City housing should be family, roommate, and polygamist-friendly

by drewnilsen

Having recently relocated to Washington, DC, I’ve been grappling not only with the stratopheric rents here, but also with the difficulty of renting a place. I actually wanted to live in one of DC’s larger, beautiful rowhouses — I’m 33, but I still enjoy living in a big house with roommates. However, as the process unfolded, I discovered how aggravating it was — I was competing for every 3-4 bedroom house — even those off the Metro in “transitional” neighborhoods — with 20+ other groups. The fact that I lack an income (I’m still job-hunting! Anyone? Bueller?) — though I have a great credit score and enough savings to pony up an extra-big deposit — and one of my roommates is tromping around the West African nation of Guinea, while my other is from Italy and lacks a social security number, made us untouchables to every individual landlord in town.In desperation, we went to a newer, modern condo, where we figured a larger entity might be more flexible on the financial angle. And, pending my criminal background check (DON’T LOOK IN SOUTH DAKOTA!), they were. Yet, I initially inquired about three bedrooms apartments, and I was surprised that they only had one 3 BR unit in a complex of, perhaps, 100 units.I found this odd, because plenty of 20- and 30-somethings want to live in groups — out of financial necessity or because they want to (I’m sure there’s some theory of Millennials in here somewhere). Or, if you’re doing well, you might want an extra room (or two), and still live in the city. The fierce competition for every large house in DC backs me up on that.

I hadn’t even considered the impact on families, though. Atlantic Cities — my catnip — wrote about the Toronto* Deputy Mayor opposing a requirement that at least ten percent of a new, large development be at least three bedrooms, to accommodate families.

My former colleague and neighbor in DC helpfully pointed out that it’s all about profit; you can command more per square foot from a studio or one bedroom than a 3 BR. His 60s-era urban renewal building, which I can see from my window in SW DC, is in the process of ripping out its 3 BRs to convert to smaller units.

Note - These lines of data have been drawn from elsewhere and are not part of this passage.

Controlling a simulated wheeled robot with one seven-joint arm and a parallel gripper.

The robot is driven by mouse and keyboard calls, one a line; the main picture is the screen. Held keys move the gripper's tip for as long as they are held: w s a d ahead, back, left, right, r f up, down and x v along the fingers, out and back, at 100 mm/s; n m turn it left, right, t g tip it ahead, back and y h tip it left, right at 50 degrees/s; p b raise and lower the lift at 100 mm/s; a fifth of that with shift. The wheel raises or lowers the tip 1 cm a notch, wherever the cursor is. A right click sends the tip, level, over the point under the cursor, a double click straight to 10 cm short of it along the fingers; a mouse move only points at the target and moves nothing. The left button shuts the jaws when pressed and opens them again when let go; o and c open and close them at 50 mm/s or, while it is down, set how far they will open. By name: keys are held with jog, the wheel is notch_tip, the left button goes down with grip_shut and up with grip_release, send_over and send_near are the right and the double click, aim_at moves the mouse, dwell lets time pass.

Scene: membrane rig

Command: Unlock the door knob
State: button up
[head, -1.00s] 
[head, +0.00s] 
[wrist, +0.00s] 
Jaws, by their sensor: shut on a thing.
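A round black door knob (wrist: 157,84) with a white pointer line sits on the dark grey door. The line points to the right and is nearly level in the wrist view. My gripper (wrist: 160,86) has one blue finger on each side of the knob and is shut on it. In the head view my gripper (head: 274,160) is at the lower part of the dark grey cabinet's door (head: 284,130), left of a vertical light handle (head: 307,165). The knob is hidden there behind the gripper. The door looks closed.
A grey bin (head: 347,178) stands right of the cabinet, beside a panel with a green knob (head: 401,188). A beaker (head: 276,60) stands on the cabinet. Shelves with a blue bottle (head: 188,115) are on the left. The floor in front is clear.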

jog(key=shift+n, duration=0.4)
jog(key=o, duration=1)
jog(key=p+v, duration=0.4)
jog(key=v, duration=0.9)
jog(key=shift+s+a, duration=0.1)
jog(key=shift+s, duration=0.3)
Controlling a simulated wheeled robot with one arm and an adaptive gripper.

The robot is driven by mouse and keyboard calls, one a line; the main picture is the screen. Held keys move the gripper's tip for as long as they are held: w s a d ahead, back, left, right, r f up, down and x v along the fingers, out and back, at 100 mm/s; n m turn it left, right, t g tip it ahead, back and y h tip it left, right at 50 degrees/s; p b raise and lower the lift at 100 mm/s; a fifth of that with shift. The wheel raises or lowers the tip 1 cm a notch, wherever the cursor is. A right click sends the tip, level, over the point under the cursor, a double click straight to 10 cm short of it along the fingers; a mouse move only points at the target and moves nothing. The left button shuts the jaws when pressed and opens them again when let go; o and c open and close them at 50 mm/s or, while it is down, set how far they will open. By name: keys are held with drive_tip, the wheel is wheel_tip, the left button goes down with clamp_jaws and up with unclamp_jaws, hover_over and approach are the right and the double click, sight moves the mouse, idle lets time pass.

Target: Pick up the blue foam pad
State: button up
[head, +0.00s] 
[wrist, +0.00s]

Families and children — like all forms of diversity — are vital to the thriving energy of cities. Plenty of parents still want to live in the suburbs, but many parents my age want to raise their kids in an urban environment. Schools are usually the biggest hurdle (besides expense and space), but city policy and developer short-sightedness shouldn’t also be conspiring against them.

Yet, my own anecdotal house-hunting experience in the last month underscores that there is demand for larger housing units (not to mention the architectural tragedy of chopping up rowhouses and brownstones).

Hopefully, developers will realize this is find a way to not force everyone who wants to live in cities to live in the most little boxes, little boxes. But, cities have the leverage to force developers to build family (and group house) friendly accommodations, to ensure that cities retain a true diversity of residents and options.

*As I’ve learned from the Toronto-native boyfriend of my cousin (both of whom are moving to the thrilling urban environment of Ottawa next month), it’s pronounced “Toronno,” not “ToronTO.” Impress the next Canadian you meet!